What to do :: Each line below that contains "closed" counts once; report the total and nothing more.
--- start of Data supplied ---
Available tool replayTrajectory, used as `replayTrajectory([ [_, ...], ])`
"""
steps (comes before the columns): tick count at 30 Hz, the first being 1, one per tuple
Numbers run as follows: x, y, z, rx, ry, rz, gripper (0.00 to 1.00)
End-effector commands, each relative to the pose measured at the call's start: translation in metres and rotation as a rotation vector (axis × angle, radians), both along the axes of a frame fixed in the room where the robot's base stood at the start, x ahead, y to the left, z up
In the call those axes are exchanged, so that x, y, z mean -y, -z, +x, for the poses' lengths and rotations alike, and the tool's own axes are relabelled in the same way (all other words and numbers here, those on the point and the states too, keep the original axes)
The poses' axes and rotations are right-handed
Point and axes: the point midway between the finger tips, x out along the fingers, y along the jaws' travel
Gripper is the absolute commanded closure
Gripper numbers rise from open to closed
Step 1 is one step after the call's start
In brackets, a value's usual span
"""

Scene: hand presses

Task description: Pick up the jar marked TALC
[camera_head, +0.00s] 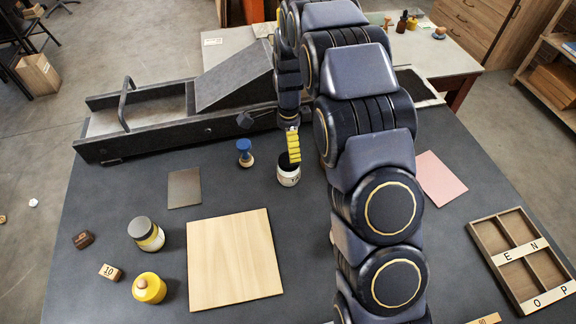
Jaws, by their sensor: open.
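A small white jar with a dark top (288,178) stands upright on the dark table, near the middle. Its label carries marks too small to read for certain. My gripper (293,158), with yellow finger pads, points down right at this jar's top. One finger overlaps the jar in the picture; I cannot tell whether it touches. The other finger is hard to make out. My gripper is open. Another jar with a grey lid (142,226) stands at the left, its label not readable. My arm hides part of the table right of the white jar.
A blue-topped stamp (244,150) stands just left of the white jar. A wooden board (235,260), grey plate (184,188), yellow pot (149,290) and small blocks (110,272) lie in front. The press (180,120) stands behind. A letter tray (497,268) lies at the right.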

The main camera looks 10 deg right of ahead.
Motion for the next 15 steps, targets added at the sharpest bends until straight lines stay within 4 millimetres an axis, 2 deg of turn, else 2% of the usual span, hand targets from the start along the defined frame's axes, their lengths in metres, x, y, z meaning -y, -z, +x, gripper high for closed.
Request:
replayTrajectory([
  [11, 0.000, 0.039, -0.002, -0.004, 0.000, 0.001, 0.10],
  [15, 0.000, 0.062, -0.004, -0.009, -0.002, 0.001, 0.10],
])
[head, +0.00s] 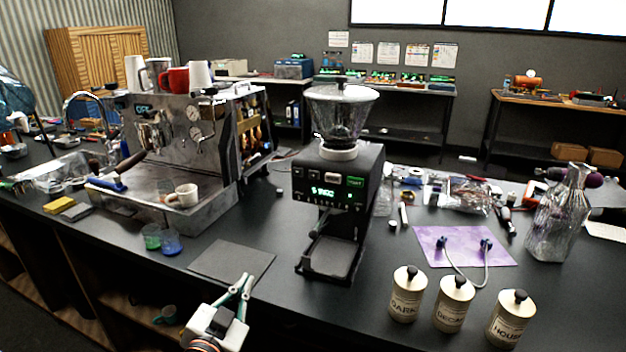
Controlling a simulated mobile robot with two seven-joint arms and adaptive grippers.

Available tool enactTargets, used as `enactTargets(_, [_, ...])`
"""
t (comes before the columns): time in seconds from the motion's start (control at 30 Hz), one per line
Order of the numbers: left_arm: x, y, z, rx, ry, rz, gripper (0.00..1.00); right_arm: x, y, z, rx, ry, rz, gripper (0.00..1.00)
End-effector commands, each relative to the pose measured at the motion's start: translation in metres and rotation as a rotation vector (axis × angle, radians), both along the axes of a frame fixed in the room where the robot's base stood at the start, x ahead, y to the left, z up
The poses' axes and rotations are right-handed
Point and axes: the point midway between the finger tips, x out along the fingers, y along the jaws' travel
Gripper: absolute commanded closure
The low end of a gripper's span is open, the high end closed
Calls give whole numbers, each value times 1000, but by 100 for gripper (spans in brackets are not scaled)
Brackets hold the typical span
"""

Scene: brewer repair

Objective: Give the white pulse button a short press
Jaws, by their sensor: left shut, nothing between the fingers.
--- end of Data supplied ---
Response :: 3